The required output is the line that contains "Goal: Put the" plus every line after it in the listing below, copied exactly as it appears.

§ INFORMATION SUPPLIED
-.-.-
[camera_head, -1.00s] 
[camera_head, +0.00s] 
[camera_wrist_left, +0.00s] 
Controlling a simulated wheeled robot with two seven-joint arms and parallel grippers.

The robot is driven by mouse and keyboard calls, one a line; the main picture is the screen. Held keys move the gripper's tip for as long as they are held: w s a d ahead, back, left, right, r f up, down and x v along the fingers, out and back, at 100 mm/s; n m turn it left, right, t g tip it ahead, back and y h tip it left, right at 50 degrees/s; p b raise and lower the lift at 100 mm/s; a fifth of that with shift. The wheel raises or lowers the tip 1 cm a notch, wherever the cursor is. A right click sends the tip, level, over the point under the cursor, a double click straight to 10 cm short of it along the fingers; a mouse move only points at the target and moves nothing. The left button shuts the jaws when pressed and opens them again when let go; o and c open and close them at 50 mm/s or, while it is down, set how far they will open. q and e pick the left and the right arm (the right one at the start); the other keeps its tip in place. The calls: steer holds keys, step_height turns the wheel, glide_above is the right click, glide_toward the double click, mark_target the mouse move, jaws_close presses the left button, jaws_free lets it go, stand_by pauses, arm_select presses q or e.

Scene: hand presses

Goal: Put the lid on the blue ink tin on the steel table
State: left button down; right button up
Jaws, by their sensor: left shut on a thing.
-.-.-
§ FULL SOLUTION
Goal: Put the lid on the blue ink tin on the steel table
State: left button down; right button up
Jaws, by their sensor: left shut on a thing.

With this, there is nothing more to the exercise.